[FN#5] A short account of this is in the story of King Dathi (O’Curry Lectures, p. 286). The tale seems to be alluded to in the quatrain on p. 10 of this volume.
There are very few corresponding allusions to personages from the small Etain cycle found in the great cycle of romances that belong to the Heroic Age, but MacCecht’s name appears in a fifteenth-century manuscript which gives a version of the tale of Flidais; and I suspect an allusion to the Etain story in a verse in the “Sick-bed of Cuchulain” (see note, p. 184). It may be observed that the introduction of Conor and his contemporaries into the story of Conary’s grandparents is an additional piece of evidence that our form of the story of Etain precedes the “antiquarian age”; for at that time the version which we have of the story of Conary must have been classical and the connection of Conor’s warriors with Conary well-known. A keen eye was at that time kept on departures from the recognised historical order (compare a note by Mr. Nutt in the “Voyage of Bran,” vol. ii. p. 61); and the introduction of Conor into our version of the tale of Etain must have been at an earlier date.

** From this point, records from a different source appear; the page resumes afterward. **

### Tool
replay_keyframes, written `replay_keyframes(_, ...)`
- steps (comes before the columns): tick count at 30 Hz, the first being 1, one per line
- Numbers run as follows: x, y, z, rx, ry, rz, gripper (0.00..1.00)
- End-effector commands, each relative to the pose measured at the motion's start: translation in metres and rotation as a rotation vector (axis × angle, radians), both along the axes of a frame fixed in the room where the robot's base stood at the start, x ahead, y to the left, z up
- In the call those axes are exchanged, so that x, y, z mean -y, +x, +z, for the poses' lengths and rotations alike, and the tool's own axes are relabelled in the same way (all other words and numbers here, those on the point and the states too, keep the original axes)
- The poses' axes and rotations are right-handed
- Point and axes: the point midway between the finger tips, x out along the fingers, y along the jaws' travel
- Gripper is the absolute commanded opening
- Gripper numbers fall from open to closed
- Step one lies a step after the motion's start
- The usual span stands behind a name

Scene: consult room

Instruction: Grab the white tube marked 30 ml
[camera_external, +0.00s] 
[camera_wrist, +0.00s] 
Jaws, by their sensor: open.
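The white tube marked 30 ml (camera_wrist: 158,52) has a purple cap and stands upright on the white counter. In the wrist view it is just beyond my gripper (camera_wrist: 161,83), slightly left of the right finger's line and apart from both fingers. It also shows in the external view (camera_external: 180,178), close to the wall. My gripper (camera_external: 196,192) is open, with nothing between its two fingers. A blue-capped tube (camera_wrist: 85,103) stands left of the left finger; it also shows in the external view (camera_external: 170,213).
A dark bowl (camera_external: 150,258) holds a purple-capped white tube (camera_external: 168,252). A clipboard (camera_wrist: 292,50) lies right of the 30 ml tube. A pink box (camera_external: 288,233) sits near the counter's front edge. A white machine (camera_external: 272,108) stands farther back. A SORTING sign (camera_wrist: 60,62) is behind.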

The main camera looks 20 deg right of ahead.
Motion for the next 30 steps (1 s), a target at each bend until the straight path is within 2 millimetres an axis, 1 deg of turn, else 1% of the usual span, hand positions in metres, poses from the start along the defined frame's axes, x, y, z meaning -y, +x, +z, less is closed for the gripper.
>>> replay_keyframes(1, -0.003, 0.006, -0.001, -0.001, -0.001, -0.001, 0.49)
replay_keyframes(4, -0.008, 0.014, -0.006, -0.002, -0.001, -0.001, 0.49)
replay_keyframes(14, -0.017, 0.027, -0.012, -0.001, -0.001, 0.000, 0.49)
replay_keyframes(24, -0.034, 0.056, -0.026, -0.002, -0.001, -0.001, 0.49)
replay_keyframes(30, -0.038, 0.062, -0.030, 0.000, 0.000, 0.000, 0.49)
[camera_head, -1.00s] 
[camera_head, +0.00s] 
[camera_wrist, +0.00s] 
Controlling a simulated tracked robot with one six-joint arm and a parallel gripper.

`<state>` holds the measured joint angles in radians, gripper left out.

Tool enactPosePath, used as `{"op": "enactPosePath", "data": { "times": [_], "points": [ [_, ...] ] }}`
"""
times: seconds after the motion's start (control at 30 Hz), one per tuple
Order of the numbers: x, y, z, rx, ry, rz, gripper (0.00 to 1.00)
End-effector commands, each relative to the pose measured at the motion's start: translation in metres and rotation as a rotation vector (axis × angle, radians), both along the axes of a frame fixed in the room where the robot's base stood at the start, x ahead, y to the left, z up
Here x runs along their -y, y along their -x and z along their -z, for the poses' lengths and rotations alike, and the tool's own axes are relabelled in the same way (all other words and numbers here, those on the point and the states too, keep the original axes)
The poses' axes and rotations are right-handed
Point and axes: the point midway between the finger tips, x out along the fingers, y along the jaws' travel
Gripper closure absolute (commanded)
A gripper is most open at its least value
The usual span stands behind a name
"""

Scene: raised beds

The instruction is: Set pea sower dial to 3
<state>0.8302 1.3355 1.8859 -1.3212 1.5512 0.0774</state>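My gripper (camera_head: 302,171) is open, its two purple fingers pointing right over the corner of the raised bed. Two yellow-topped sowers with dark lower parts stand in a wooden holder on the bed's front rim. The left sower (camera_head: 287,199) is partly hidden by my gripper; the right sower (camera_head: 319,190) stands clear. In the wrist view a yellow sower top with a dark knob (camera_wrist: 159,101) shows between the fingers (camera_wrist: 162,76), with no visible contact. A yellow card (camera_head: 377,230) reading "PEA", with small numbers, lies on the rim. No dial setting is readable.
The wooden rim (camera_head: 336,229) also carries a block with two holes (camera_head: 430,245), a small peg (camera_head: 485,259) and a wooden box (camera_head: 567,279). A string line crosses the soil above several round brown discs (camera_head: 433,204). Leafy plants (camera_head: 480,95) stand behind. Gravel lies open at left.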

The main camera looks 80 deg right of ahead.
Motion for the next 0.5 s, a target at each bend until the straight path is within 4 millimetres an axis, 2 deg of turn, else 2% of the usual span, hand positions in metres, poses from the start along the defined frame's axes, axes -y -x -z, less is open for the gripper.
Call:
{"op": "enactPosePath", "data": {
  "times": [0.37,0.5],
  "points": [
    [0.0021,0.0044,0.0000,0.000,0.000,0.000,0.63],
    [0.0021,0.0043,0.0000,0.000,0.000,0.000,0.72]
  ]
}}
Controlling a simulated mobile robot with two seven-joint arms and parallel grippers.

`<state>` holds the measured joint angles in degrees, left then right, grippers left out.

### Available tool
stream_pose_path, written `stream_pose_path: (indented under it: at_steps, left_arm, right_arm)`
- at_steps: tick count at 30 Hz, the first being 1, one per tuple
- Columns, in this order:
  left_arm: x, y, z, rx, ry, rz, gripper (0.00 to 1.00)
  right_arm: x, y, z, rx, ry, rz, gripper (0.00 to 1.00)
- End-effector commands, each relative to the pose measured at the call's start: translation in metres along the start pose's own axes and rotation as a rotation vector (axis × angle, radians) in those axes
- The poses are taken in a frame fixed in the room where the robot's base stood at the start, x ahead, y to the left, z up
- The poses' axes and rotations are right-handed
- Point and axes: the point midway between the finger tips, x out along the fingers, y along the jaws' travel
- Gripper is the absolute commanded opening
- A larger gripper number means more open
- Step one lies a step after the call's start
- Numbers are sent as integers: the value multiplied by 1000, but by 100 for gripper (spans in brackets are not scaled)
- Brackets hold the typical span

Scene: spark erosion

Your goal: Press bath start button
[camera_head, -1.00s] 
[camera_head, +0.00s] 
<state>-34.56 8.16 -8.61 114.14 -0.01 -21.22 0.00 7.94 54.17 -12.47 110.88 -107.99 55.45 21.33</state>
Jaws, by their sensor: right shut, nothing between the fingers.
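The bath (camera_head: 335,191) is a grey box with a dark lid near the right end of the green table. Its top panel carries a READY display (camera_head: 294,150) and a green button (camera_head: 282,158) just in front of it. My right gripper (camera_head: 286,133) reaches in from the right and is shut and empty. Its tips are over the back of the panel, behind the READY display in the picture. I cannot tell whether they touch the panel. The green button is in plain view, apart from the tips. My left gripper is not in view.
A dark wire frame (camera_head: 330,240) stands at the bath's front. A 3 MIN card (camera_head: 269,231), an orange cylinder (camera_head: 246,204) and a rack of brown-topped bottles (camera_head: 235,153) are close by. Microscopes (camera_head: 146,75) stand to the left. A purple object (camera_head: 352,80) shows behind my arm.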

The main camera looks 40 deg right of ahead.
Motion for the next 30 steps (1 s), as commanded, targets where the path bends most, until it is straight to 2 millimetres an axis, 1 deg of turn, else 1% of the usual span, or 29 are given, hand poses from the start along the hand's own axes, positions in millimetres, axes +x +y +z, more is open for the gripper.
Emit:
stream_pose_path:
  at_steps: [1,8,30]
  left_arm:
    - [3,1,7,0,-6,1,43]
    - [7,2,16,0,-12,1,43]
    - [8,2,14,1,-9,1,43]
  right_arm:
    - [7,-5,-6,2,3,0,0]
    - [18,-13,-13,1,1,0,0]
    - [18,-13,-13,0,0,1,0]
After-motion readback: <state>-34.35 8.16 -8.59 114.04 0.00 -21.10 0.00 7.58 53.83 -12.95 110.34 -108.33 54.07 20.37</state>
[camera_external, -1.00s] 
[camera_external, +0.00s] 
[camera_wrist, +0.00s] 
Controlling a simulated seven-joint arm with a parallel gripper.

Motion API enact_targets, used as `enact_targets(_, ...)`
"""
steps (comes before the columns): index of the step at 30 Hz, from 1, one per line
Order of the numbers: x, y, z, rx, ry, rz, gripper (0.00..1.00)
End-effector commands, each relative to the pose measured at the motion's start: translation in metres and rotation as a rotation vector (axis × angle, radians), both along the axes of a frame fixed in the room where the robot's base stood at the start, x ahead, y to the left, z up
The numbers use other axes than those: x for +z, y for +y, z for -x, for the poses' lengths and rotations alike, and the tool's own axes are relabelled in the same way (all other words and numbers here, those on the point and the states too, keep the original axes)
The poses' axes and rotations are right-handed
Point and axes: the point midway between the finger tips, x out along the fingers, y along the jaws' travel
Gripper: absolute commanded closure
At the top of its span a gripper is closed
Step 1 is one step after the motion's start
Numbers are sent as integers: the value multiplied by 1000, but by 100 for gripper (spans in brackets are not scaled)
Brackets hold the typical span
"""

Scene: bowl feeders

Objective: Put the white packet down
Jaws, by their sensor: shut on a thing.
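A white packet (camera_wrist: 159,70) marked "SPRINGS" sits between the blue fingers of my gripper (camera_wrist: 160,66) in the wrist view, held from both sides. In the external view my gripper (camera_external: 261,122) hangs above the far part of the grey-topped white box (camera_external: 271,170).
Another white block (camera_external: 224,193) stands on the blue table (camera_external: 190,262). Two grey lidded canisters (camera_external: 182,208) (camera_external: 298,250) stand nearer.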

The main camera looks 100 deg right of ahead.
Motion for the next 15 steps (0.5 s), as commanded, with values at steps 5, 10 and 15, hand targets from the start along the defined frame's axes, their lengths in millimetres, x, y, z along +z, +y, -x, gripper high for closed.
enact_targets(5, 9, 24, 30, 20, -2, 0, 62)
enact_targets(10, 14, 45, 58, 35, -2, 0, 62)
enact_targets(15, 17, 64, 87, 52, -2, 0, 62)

The two versions of the “Courtship of Etain,” the Egerton one, and that in the Leabhar na h-Uidhri, have been compared in the general preface to the volume, and little more need be said on this point; it may, however, be noted that eight pages of the Egerton version (pp. 11 to 18) are compressed into two pages in L.U. (pp. 23 and 24). References to the Etain story are found in different copies of the “Dindshenchas,” under the headings of Rath Esa, Rath Croghan, and Bri Leith; the principal manuscript authorities, besides the two translated here, are the Yellow Book of Lecan, pp. 91 to 104, and the Book of Leinster, 163b (facsimile). These do not add much to our versions; there are, however, one or two new points in a hitherto untranslated manuscript source mentioned by O’Curry ("Manners and Customs,” vol. ii. p 192 to 194).